Wer füllt die Lücke, fragen angesichts eines rapiden Mitgliederschwundes die verbleibenden Mitglieder von Vereinen oder ehrenamtlichen Organisationen. Wer füllt die Lücke, nach dem Tod eines lieben Menschen, dessen Platz nicht einfach nachbesetzt werden kann? Wer füllt die Lücke, fragen Menschen in den Kirchengemeinden; traurig, wenn sie sehen, was bleibt beziehungsweise wie viele nicht bleiben. Wer füllt die Lücke? Das war die Schicksalsfrage der Jüngerinnen und Jünger angesichts des Fehlens Jesu. Eine Frage aus der Frühzeit der Christenheit. Eine Frage auch heute. Die biblischen Texte nach der Kreuzigung spielen häufig drinnen. Im Haus, inmitten einer verunsicherten und verängstigten Jüngerschaft. Jesus ist tot; verunsichert ziehen sich seine Jüngerinnen und Jünger hinter verschlossene Türen zurück. Ängstlich rücken sie zusammen.

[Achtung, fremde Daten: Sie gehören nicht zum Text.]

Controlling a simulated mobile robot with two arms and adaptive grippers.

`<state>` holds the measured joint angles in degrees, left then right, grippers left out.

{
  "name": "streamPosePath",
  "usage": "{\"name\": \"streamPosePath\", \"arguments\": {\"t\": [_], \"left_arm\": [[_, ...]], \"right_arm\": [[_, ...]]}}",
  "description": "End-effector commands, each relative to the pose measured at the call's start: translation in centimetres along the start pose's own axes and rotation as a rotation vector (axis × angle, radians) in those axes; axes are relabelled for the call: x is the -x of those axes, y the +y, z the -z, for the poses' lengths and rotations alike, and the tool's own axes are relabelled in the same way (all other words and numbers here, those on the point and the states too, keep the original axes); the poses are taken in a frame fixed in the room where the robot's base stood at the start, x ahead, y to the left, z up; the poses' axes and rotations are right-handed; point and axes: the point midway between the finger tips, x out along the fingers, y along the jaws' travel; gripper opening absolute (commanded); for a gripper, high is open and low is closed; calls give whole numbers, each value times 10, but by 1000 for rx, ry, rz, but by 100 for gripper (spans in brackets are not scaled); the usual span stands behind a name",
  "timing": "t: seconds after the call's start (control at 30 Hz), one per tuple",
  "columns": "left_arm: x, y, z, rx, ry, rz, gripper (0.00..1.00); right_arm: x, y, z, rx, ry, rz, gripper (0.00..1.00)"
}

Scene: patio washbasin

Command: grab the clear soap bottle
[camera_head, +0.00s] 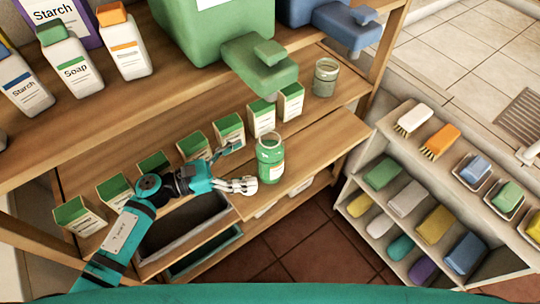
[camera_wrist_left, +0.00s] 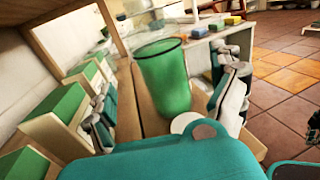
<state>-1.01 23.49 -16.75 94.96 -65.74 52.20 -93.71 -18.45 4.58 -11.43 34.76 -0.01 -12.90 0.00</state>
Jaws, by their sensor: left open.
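A second clear glass jar (camera_head: 325,78) stands farther back on the shelf. I cannot tell from labels which vessel holds soap. My right gripper is not in view.
A row of green-and-white boxes (camera_head: 229,129) lines the shelf behind my left arm. A green dispenser with a tap (camera_head: 262,68) overhangs the shelf. A grey tray (camera_head: 180,232) sits below. A rack of brushes and sponges (camera_head: 400,145) stands right.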

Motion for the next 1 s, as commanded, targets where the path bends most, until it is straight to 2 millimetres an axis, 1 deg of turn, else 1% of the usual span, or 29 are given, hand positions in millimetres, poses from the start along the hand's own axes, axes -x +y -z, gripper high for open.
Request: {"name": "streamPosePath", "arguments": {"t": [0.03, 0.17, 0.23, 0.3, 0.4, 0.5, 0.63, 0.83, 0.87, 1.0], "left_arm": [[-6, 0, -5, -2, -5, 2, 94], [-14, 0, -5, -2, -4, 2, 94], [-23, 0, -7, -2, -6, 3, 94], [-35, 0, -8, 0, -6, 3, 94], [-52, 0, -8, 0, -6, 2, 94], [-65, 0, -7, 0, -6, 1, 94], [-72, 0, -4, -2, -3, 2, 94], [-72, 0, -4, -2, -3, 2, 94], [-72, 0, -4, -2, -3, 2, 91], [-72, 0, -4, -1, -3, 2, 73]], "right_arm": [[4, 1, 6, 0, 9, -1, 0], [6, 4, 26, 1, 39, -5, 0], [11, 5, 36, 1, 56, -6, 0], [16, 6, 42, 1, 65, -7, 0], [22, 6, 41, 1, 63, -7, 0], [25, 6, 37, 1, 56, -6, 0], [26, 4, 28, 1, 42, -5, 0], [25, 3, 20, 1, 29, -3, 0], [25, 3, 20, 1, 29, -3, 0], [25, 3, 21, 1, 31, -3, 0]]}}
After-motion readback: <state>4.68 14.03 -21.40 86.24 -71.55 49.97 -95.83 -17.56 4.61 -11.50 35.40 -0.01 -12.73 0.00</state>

Doch so eng zusammenrücken können sie gar nicht, dass nicht immer noch die Leere bliebe. Die Lücke, die die Jüngerinnen und Jünger schmerzlich erfahren, diese Lücke lässt sich nicht füllen – durch nichts und niemanden, außer durch Jesus selbst! Und das geschieht. Jesus füllt die Lücke mit sich selbst. Das ist die österliche Erfahrung: Er ist da: Auferstehung. – Aber dieser auferstandene Jesus geistert nicht als Untoter durch die Gegend. Er kehrt nicht einfach wieder in sein früheres Leben zurück, um von Neuem auf den Straßen unterwegs zu sein.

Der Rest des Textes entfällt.